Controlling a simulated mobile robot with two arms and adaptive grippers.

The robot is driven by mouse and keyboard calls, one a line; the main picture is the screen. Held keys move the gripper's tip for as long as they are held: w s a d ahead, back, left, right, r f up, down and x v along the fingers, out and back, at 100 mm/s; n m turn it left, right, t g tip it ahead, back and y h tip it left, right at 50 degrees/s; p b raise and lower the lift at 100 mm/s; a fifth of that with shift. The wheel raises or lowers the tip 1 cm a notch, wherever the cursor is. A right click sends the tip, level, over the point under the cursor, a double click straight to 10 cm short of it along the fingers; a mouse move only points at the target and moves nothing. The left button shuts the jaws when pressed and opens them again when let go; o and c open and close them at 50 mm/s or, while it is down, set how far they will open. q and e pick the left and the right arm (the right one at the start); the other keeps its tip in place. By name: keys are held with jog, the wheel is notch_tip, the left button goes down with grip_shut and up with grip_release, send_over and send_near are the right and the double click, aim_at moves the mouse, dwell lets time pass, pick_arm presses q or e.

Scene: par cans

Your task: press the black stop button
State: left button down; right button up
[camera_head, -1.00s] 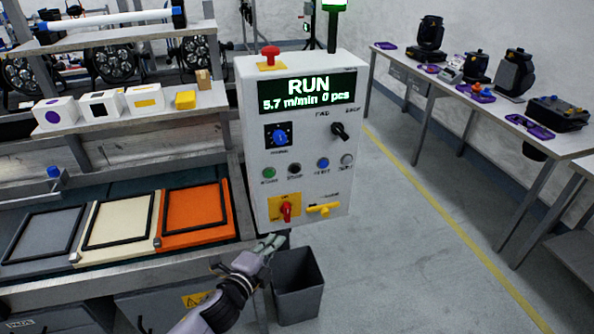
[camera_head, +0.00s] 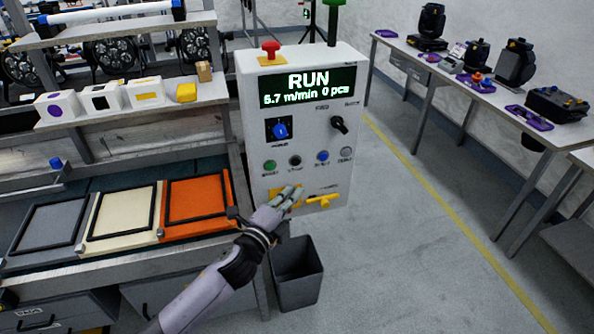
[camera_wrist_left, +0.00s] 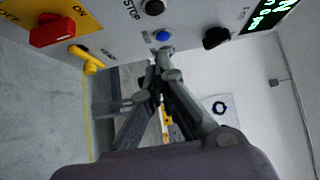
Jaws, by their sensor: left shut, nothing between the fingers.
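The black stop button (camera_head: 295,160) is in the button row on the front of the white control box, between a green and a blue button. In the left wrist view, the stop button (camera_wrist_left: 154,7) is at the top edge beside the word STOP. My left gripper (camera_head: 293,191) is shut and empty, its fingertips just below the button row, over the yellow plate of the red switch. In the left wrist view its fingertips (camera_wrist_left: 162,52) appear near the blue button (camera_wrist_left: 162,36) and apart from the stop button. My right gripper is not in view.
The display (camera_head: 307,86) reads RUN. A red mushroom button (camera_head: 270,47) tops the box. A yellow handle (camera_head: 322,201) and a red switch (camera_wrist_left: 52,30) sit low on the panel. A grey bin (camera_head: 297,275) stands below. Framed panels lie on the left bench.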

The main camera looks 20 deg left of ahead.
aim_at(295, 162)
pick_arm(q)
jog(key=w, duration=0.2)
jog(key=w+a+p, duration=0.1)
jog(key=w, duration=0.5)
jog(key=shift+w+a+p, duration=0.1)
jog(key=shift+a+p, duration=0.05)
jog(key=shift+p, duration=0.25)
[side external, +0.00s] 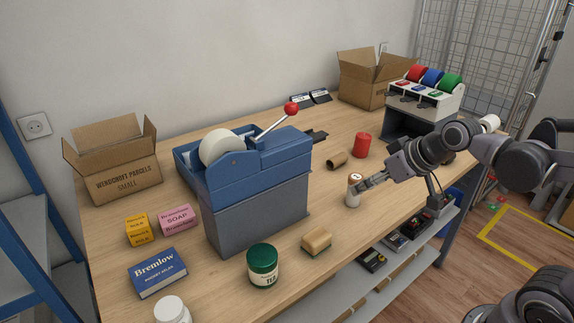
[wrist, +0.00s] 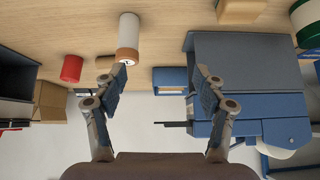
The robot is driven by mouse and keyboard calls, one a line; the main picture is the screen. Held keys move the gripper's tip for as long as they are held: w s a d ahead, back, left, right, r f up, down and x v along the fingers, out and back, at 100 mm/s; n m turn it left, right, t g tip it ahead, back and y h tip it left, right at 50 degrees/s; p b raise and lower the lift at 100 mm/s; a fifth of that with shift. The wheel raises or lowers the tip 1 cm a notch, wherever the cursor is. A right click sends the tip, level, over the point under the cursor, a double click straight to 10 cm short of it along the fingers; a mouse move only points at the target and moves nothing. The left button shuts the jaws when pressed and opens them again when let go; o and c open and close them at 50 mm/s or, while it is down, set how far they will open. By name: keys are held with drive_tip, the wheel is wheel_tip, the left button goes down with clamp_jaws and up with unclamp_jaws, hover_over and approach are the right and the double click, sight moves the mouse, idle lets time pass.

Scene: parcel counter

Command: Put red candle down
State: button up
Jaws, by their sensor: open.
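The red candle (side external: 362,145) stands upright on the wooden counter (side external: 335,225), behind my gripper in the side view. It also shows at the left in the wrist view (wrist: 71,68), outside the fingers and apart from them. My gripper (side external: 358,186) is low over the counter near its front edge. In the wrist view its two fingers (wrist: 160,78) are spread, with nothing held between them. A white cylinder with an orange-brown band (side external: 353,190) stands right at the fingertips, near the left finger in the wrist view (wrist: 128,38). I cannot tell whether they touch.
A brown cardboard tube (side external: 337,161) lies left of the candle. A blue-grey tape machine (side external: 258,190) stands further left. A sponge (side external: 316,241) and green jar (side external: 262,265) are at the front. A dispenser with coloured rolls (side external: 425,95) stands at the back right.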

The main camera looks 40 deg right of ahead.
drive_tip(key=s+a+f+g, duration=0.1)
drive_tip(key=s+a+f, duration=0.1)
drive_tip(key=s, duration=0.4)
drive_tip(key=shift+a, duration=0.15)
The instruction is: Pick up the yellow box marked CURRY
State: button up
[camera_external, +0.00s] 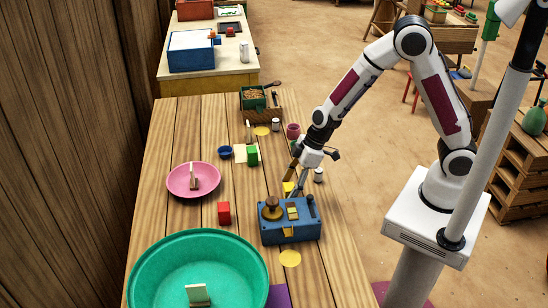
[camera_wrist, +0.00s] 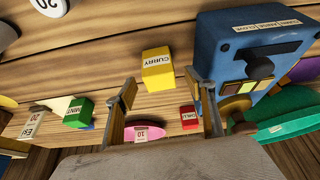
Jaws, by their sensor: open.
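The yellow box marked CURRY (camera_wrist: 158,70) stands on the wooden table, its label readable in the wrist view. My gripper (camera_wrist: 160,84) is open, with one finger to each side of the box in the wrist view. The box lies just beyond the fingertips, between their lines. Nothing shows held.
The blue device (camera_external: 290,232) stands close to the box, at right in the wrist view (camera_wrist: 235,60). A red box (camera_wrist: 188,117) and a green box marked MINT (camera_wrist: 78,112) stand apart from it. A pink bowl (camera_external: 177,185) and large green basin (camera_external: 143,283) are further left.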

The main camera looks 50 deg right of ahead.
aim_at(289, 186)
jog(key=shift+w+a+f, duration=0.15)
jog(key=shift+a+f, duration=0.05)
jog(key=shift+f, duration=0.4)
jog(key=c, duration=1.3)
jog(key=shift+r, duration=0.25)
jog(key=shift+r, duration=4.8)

[GOAL] Lines of the material that contain the word "Scene" are to be gathered.

[WRITTEN RESPONSE]
Scene: par cans
Scene: parcel counter

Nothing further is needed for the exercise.